- _DIRECTIONS FOR THIS TASK_
Go through the entries below and copy each line containing the word "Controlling".

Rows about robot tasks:
--*--
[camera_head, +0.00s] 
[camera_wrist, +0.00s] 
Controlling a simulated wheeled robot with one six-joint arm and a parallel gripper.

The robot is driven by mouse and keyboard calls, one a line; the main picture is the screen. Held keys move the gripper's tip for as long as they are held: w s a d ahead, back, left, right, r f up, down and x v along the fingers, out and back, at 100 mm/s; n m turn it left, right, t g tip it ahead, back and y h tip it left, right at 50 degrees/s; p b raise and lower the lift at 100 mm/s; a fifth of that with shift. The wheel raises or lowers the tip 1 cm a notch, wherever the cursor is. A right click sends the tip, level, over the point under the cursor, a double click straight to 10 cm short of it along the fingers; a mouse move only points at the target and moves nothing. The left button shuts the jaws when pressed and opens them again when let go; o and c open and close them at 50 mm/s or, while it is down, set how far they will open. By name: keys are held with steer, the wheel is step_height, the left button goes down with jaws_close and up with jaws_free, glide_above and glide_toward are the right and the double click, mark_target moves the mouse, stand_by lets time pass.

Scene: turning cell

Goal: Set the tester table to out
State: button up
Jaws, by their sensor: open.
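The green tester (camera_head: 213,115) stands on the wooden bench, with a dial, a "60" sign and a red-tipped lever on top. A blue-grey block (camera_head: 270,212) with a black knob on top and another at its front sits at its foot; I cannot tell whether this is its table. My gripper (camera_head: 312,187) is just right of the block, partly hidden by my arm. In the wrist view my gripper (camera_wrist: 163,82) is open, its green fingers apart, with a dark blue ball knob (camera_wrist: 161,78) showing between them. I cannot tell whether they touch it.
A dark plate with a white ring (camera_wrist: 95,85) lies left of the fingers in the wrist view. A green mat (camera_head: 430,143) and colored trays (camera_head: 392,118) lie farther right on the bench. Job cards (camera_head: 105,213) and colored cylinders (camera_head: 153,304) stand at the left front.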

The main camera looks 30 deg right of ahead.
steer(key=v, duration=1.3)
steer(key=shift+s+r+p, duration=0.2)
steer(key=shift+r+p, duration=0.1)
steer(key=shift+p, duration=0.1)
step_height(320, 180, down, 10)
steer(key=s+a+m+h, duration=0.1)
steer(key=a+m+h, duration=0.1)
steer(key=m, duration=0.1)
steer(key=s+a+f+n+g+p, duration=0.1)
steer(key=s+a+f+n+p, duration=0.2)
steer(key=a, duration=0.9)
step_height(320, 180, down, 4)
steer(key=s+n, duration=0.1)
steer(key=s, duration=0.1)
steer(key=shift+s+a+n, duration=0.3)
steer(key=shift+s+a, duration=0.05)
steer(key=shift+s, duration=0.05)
--*--
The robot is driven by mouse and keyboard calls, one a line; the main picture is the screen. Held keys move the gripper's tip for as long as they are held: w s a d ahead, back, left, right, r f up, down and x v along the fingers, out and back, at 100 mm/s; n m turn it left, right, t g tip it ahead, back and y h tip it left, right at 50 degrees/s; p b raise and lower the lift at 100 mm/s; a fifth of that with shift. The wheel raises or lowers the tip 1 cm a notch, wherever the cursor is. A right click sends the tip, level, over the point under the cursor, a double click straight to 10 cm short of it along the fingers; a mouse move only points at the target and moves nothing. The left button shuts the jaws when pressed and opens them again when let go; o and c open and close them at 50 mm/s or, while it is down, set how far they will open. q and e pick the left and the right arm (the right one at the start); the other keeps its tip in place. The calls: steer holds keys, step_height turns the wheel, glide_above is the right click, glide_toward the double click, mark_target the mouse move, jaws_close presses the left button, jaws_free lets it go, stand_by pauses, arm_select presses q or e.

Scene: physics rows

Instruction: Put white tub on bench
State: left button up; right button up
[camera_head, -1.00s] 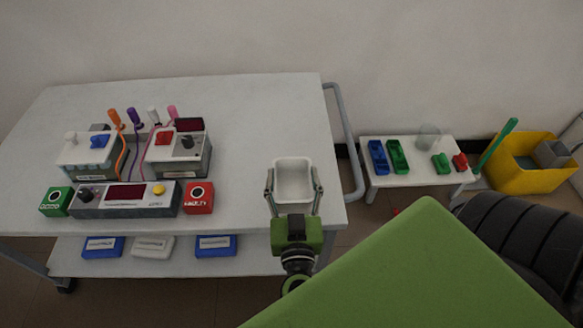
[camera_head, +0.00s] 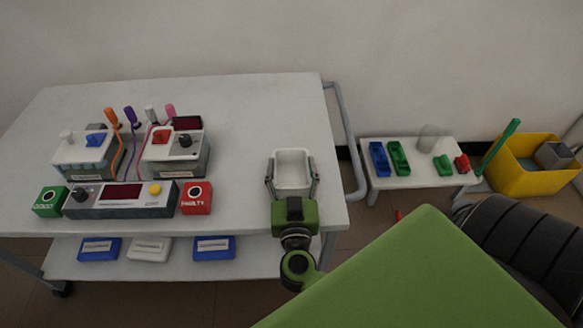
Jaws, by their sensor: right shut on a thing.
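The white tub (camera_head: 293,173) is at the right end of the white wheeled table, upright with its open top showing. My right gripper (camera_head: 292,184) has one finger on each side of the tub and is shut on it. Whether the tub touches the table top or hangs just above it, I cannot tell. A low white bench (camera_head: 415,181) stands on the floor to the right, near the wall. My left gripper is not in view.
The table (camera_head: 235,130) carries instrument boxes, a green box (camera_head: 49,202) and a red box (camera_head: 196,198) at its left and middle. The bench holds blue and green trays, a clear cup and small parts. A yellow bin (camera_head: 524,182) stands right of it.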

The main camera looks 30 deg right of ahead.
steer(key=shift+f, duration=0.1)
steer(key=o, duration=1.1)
--*--
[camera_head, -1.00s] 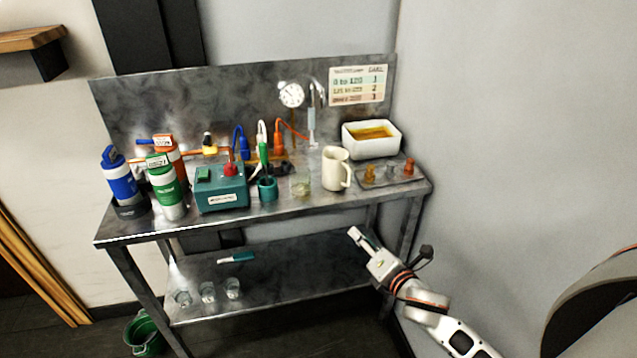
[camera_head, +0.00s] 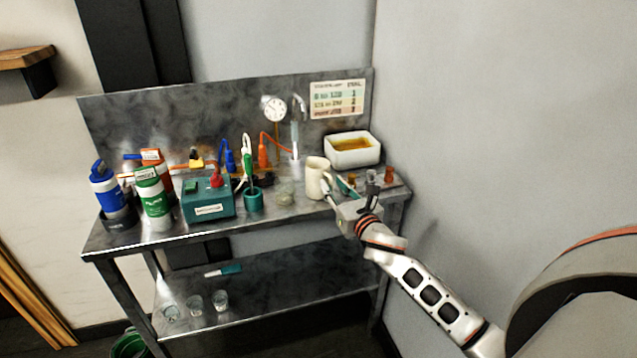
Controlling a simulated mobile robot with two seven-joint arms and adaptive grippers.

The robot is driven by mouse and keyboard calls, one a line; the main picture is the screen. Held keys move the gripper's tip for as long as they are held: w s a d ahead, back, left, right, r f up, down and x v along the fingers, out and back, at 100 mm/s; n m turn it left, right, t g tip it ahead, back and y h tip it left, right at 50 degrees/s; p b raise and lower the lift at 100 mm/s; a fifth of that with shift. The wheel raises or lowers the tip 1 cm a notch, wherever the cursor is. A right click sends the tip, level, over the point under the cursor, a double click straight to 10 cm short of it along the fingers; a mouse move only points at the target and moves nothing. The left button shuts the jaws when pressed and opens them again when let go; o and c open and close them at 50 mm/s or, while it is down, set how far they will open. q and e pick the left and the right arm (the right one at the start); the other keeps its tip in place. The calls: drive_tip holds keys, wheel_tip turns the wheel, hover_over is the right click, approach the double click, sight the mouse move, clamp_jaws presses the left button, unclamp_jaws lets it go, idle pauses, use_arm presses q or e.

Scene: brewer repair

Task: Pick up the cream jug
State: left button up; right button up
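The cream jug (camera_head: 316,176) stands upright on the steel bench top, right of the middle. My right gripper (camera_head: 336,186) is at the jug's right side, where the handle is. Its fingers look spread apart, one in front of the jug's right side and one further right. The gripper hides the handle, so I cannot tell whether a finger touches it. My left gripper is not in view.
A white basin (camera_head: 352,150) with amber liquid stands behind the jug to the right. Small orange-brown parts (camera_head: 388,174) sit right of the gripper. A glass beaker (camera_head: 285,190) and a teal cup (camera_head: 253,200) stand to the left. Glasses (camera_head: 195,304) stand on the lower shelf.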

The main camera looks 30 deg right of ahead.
--*--
- _EXERCISE OUTPUT_
Controlling a simulated wheeled robot with one six-joint arm and a parallel gripper.
Controlling a simulated mobile robot with two seven-joint arms and adaptive grippers.

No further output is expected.